Open Graph started as a Facebook-only protocol in 2010 and has since become the de facto standard for nearly every social and messaging platform on the web. LinkedIn uses og:*. Slack uses og:*. Most chat apps fall back to og:* even when they have their own preferred tag set. So shipping clean Open Graph markup buys you good-looking previews almost everywhere with one block of HTML.
The required four tags
og:title is the bold headline that appears under the image. It can match your html title tag or differ; many sites use a cleaner, brand-free version for social. Aim for 60 characters or fewer to avoid truncation across platforms; LinkedIn cuts earlier than Facebook.
og:description is the smaller text under og:title. Aim for 100 to 160 characters. Below 100 looks thin; above 200 gets cut on most platforms. Like a meta description, write for the click, not for keywords; the platforms do not weigh keywords here.
og:image is the single highest-impact field. It is what the eye sees first in any feed. Without it, most platforms fall back to a header logo, a random scraped image, or no image at all (LinkedIn renders a tiny gray placeholder). Always set og:image with an absolute https URL.
og:url is the canonical URL of the page being shared. This prevents tracking parameters and session URLs from creating duplicate cached previews per query string. Set it to the same URL as your canonical link tag.
Image specs and the 1200 by 630 rule
Use 1200 pixels wide by 630 pixels tall (a 1.91:1 aspect ratio). This is the Facebook recommendation and works on every other platform that consumes Open Graph.
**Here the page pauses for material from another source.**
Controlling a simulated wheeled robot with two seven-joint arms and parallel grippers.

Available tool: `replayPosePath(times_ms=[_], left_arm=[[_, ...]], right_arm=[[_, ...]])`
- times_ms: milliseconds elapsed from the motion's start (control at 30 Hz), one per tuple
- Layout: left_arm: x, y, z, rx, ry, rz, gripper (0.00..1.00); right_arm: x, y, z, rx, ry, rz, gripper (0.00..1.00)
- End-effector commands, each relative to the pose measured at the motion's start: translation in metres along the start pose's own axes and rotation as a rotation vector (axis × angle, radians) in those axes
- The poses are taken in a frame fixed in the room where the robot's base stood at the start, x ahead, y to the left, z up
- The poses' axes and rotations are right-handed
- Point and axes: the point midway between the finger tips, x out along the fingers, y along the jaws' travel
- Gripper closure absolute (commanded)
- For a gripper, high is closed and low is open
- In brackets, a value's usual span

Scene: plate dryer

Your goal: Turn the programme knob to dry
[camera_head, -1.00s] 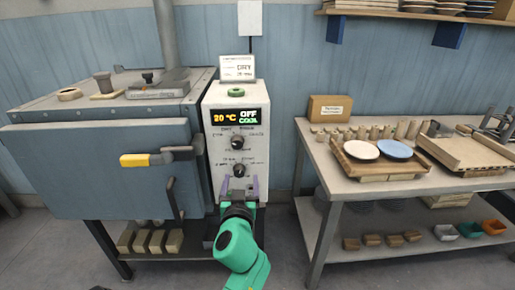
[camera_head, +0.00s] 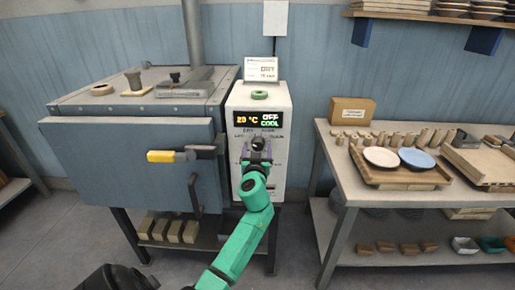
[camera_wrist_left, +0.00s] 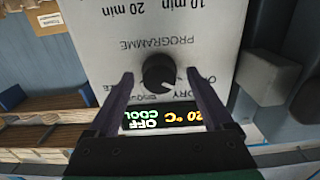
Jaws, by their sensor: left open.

Smaller images get upscaled and look fuzzy. Larger images get cropped or downscaled.
Keep file size under 8 megabytes (the Facebook hard limit) but aim for under 300 kilobytes for performance. Use JPG or PNG; GIF and WebP support is inconsistent across platforms. Avoid text-heavy images: many platforms reduce the image size in feeds and small text becomes unreadable. Bold focal imagery, a clear logo position, and at most a five-word headline work best.
Add og:image:width and og:image:height meta tags. They give platforms layout hints before the image finishes downloading, which prevents the card from reflowing and keeps the design consistent. Add og:image:alt with a short description for accessibility on platforms that read it aloud.
og:type and why it matters
og:type tells the platform what kind of content this is. Default to "website" for landing pages and most content. Use "article" for blog posts and editorial content; some platforms render slightly richer cards for articles, and Facebook Instant Articles requires it. Use "product" for ecommerce pages with price and availability, "profile" for person pages, and the music or video sub-types for media-specific pages.
Each type unlocks additional optional tags. article supports article:published_time, article:author, and article:tag. product supports product:price:amount and product:price:currency. These are not always rendered in previews but they enrich downstream platforms that consume the feed (RSS readers, news aggregators, AI search tools).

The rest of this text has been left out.